Start Material
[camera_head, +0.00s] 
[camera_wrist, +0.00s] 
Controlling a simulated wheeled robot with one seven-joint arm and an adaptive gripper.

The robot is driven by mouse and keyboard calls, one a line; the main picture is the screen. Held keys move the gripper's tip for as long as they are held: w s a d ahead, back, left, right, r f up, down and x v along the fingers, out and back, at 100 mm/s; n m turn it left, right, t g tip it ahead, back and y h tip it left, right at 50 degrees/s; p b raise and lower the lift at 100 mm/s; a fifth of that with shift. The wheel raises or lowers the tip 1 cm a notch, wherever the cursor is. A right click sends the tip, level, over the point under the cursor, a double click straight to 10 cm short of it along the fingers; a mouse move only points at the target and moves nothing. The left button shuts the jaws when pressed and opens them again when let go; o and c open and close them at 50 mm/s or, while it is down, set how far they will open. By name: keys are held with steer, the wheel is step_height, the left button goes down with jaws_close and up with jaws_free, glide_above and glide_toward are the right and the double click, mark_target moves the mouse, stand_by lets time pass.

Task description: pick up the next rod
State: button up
End Material
Reproduce the material above exactly; please quote every line of it.

[camera_head, +0.00s] 
[camera_wrist, +0.00s] 
Controlling a simulated wheeled robot with one seven-joint arm and an adaptive gripper.

The robot is driven by mouse and keyboard calls, one a line; the main picture is the screen. Held keys move the gripper's tip for as long as they are held: w s a d ahead, back, left, right, r f up, down and x v along the fingers, out and back, at 100 mm/s; n m turn it left, right, t g tip it ahead, back and y h tip it left, right at 50 degrees/s; p b raise and lower the lift at 100 mm/s; a fifth of that with shift. The wheel raises or lowers the tip 1 cm a notch, wherever the cursor is. A right click sends the tip, level, over the point under the cursor, a double click straight to 10 cm short of it along the fingers; a mouse move only points at the target and moves nothing. The left button shuts the jaws when pressed and opens them again when let go; o and c open and close them at 50 mm/s or, while it is down, set how far they will open. By name: keys are held with steer, the wheel is step_height, the left button goes down with jaws_close and up with jaws_free, glide_above and glide_toward are the right and the double click, mark_target moves the mouse, stand_by lets time pass.

Task description: pick up the next rod
State: button up

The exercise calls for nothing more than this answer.